Der Fall: Die Klägerin begehrte Zahlung von Schmerzensgeld und Schadensersatz aufgrund eines Glatteisunfalls. Sie hatte im Auftrag ihrer Arbeitgeberin, eines Pflegedienstunternehmens, am Sonntag, dem 23. Dezember gegen zehn Uhr das Grundstück einer Kundin aufgesucht, um eine Weihnachtsgrußkarte einzuwerfen. Dabei führte von der Straße aus ein etwa zwei Meter breiter Weg auf dem Grundstück zum Hauseingang, den sie benutzen musste. Auf dem Weg vom Eingang zurück zum Fahrzeug auf der Straße kam sie zu Fall.

Doch der BGH hat letztinstanzlich festgestellt, dass Räum- bzw. Streupflichten nicht verletzt wurden. Dabei hat er folgende Grundsätze zusammengefasst:

1. Der Verletzte muss einen Sachverhalt dartun und gegebenenfalls beweisen, aus dem sich ergibt, dass zur Zeit des Unfalls aufgrund der Wetter-, Straßen- oder Wegelage bereits oder noch eine Streupflicht bestand und diese schuldhaft verletzt worden ist.

2. Die winterliche Räum- und Streupflicht setzt eine konkrete Gefahrenlage, d. h. eine Gefährdung durch Glättebildung bzw. Schneebelag voraus. Grundvoraussetzung für die Räum- und Streupflicht auf Straßen oder Wegen ist das Vorliegen einer allgemeinen Glätte und nicht nur das Vorhandensein einzelner Glättestellen.

3. Besteht eine Streupflicht, so richten sich Inhalt und Umfang nach den Einzelfallumständen. Bei öffentlichen Straßen und Gehwegen sind dabei u. a. solche Kriterien wie Art und Wichtigkeit des Verkehrswegs, die Gefährlichkeit und die Stärke des zu erwartenden Verkehrs zu berücksichtigen.

Mithin besteht die Räum- und Streupflicht nicht uneingeschränkt, sondern unter dem Vorbehalt des Zumutbaren, wobei es auch auf die Leistungsfähigkeit des Sicherungspflichtigen ankommt.

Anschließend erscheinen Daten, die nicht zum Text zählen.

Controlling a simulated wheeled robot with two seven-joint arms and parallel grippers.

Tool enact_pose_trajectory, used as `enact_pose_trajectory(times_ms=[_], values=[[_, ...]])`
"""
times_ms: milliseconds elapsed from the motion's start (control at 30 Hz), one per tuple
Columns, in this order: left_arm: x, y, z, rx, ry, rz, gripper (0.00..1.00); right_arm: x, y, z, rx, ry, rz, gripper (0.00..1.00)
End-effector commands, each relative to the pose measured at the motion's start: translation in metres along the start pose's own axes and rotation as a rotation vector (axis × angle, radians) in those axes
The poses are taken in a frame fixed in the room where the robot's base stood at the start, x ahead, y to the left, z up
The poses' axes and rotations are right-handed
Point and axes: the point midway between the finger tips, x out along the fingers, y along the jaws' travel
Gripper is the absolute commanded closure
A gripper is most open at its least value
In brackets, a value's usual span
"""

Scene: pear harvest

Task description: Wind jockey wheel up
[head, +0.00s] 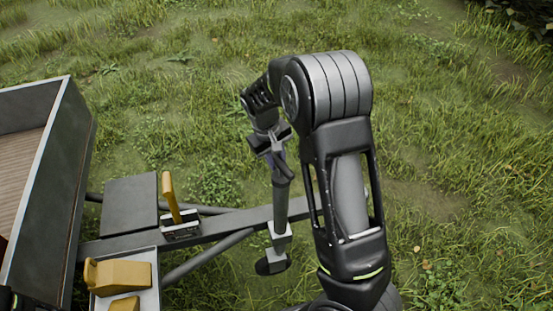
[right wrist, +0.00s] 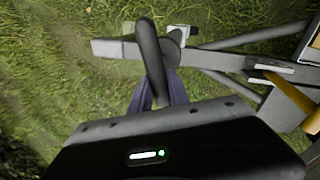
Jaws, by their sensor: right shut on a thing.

4. Regelmäßig bestehen nach diesen Grundsätzen Räum- und Streupflichten für die Zeit des normalen Tagesverkehrs - an Sonn- und Feiertagen erst ab 9 Uhr, an Werktagen genügt ab 7 Uhr, in der Regel bis 20 Uhr).

Bei Auftreten von Glätte im Laufe des Tages ist dem Streupflichtigen ein angemessener Zeitraum zuzubilligen, um die erforderlichen Maßnahmen zur Glättebekämpfung zu treffen. Für den Beginn der Streupflicht ist vor allem von Bedeutung, in welchem Maße die erkennbare Wetterlage und die Eigenheiten des Gehwegs Anlass zur Vorsorge gegeben haben.

Da im konkreten Falle eine allgemeine Glätte, die Anlass zur Glättebekämpfung gegeben hätte, nicht feststellbar war bzw. nicht bewiesen wurde, wurde eine Haftung abgelehnt. Der Sturz erfolgte vielmehr auf einer örtlich eingegrenzten Eisfläche (Ausmaß 20 x 30 cm), es konnte nur das Vorhandensein vereinzelter Glättestellen festgestellt werden. Das aber reicht nicht für die Annahme einer Räum- und Streupflicht auf einem Weg aus.

Natürlich können diese Grundsätze nur als Orientierung dienen und ersetzen nicht die Prüfung im Einzelfall.